What is your favourite place in Australia?
Scenically, Tasmania is my favourite so far with its natural island beauty, though much of it feels eerie and even disturbing. For stimulation and nightlife, I enjoy Melbourne. In general, Australia is a pretty good place to live, but I’d like to see more support to welcome people from other cultures who live here, too.
What is life like in Tasmania?
I’m from Hobart. Life in Tasmania can often feel isolating, so I like being as close to the action as possible. It’s a great place to set yourself up academically and creatively: there’s no distraction. And when you want to chase a dream, the community has your back. It’s also a terrific time to be here because our arts scene is exploding, and there is always something new to experience.
What is your favourite Tasmanian café or restaurant?
I couldn’t go past a little hole in the wall I visit too many times per week: Bury Me Standing. It’s discreet and hides away off the street, but they do the greatest bagels and coffee in town.
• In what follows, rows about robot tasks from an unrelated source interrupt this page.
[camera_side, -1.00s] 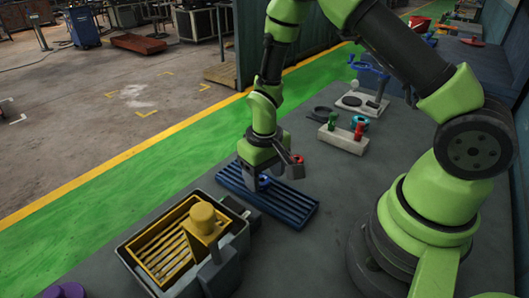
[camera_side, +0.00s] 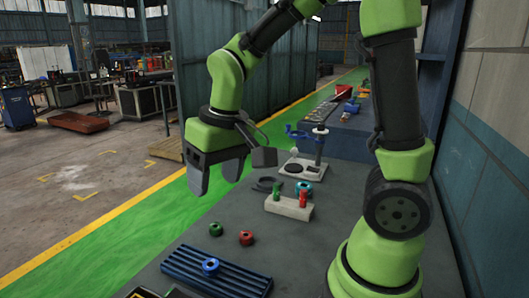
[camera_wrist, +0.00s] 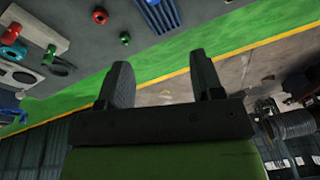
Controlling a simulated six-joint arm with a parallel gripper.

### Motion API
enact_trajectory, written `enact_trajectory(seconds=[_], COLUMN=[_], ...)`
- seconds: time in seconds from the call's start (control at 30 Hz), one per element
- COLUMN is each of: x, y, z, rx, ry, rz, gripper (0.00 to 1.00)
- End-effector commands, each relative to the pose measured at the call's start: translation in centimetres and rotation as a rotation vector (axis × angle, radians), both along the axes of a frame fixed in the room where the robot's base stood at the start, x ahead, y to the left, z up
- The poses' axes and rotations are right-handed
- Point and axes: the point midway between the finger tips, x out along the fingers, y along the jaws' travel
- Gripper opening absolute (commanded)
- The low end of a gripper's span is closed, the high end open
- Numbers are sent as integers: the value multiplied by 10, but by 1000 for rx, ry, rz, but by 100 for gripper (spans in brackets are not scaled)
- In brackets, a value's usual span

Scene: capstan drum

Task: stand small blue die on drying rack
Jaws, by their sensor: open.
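The small blue die (camera_side: 210,266), a short ring with a hole, rests on the slats of the blue drying rack (camera_side: 228,278). Its hole shows from above; I cannot tell whether its edge sits in a slot. The rack lies at the front of the grey table, and part of it shows at the top of the wrist view (camera_wrist: 160,14). My gripper (camera_side: 216,176) is open and empty, high above the table and well clear of the rack and die. Its two separated fingers also show in the wrist view (camera_wrist: 161,68).
A green ring (camera_side: 215,229) and a red ring (camera_side: 246,238) lie on the table behind the rack. A pale block (camera_side: 289,207) with green and red pieces stands farther back, near a teal ring (camera_side: 304,188) and a white-based stand (camera_side: 303,168). Table around the rings is clear.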

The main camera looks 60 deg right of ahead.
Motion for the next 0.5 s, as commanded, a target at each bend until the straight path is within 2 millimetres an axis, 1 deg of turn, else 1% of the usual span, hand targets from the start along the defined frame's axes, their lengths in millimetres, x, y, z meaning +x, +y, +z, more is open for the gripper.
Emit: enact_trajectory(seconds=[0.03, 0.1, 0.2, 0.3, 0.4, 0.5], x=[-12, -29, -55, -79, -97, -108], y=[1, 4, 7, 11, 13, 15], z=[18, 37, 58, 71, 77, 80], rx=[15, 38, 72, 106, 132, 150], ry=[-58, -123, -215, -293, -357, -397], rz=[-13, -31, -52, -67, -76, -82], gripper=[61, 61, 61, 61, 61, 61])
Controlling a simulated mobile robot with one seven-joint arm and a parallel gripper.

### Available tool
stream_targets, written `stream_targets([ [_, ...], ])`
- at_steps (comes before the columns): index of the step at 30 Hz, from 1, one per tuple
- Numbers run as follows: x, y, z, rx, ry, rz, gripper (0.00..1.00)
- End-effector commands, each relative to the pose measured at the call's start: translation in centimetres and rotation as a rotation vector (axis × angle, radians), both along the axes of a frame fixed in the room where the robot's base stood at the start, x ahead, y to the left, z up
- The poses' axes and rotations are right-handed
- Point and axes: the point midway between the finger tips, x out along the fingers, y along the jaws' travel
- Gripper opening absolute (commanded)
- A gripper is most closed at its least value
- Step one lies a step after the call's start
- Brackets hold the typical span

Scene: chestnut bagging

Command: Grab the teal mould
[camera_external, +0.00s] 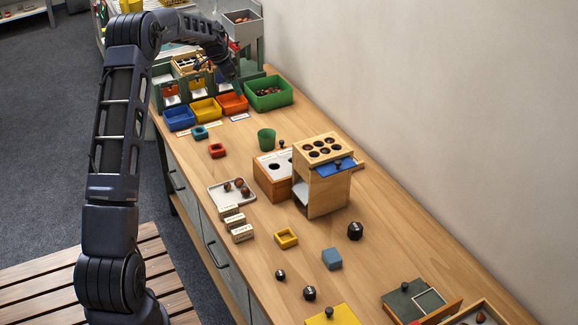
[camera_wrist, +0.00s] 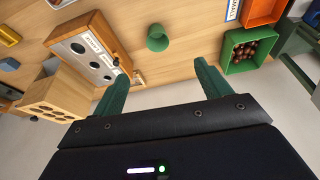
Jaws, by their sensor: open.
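My gripper (camera_external: 236,86) is above the far part of the table by the orange and green trays, to the right of and beyond the mould. In the wrist view my gripper (camera_wrist: 160,85) has its two green fingers wide apart, with nothing between them.
Blue (camera_external: 179,118), yellow (camera_external: 206,110), orange (camera_external: 233,103) and green (camera_external: 289,97) trays stand behind the mould. A red mould (camera_external: 217,150) lies just in front of it. A green cup (camera_external: 266,139) and a wooden box with holes (camera_external: 323,190) stand to the right.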

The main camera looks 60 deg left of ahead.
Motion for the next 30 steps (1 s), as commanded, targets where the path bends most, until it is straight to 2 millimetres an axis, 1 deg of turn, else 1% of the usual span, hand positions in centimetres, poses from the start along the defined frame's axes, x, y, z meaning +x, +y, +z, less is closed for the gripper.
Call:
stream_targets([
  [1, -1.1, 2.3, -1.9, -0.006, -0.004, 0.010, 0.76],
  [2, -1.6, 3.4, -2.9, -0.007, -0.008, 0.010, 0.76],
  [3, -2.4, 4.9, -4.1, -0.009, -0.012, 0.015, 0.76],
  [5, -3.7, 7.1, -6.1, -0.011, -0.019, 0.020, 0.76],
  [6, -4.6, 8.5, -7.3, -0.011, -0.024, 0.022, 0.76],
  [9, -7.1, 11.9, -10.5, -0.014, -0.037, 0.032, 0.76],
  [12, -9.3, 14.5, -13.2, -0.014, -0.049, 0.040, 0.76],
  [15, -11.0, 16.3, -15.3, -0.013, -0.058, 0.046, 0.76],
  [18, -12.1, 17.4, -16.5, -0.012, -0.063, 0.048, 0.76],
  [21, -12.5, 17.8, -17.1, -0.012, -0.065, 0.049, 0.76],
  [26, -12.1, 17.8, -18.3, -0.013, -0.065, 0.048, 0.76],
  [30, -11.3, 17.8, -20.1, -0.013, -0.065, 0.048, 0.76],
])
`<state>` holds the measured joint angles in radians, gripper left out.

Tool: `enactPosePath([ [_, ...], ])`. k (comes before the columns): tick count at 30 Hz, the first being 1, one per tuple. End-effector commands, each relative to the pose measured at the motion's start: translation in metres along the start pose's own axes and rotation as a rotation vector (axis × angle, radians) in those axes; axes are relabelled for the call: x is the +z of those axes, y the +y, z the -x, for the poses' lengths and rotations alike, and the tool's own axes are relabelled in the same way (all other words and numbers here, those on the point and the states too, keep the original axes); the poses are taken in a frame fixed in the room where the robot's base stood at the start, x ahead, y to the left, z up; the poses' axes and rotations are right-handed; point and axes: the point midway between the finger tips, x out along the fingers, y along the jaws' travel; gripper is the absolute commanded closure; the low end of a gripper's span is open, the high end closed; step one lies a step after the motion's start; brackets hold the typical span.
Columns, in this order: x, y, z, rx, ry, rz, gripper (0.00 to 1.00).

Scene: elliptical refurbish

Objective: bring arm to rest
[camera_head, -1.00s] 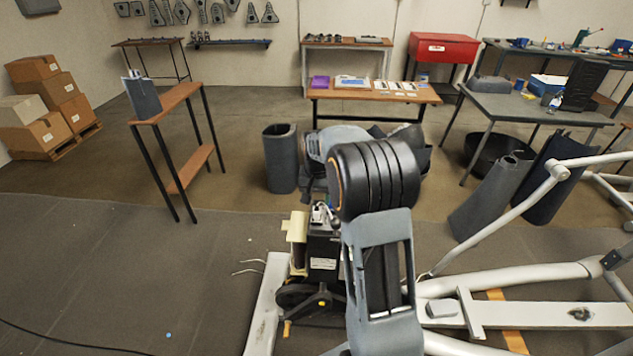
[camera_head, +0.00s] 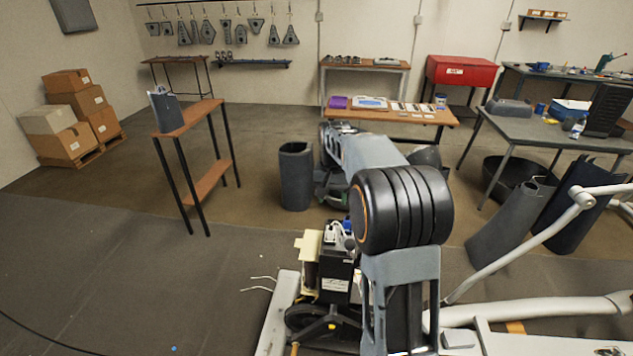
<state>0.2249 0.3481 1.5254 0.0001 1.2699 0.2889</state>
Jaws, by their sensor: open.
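My arm rises in the lower middle of the camera_head view, with a grey upright link and a black ribbed elbow joint on top. From the elbow a grey link reaches away from the camera toward the back. My gripper is not visible; the far end of the arm is hidden behind the elbow and link. Right beside the arm, to its left, is the elliptical machine's drive unit (camera_head: 335,277), black with a white label and exposed wiring. The machine's white frame (camera_head: 560,312) runs to the lower right.
A narrow wooden shelf stand (camera_head: 190,118) stands at left. A dark curved cover (camera_head: 296,178) stands upright behind the drive unit; other covers (camera_head: 505,228) lean at right. A wooden table (camera_head: 400,117) and grey table (camera_head: 545,130) are behind.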

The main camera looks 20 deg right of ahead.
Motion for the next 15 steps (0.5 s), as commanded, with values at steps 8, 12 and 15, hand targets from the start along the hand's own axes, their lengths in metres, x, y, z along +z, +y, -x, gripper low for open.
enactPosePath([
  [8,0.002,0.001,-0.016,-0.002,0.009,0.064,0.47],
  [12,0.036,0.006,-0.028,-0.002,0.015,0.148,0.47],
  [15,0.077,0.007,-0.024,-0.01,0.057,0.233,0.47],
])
I believe it’s important to treat yourself when you are working hard.
Who is your favourite Australian non-musical artist?
One whose work I love is Amber Koroluk-Stephenson, a Hobart painter who draws on suburban Australian landscapes to craft subtle and chilling representations of what can hide behind an idyllic façade. Also from Hobart, Kate Piekutowski produces stunning printmaking – especially her self-portraits that reflect her Polish heritage. Another fine artist I find astounding is Patricia Piccinini, who creates life-like and grotesque sculptures, which appear to be creatures that could have conceivably evolved in the world.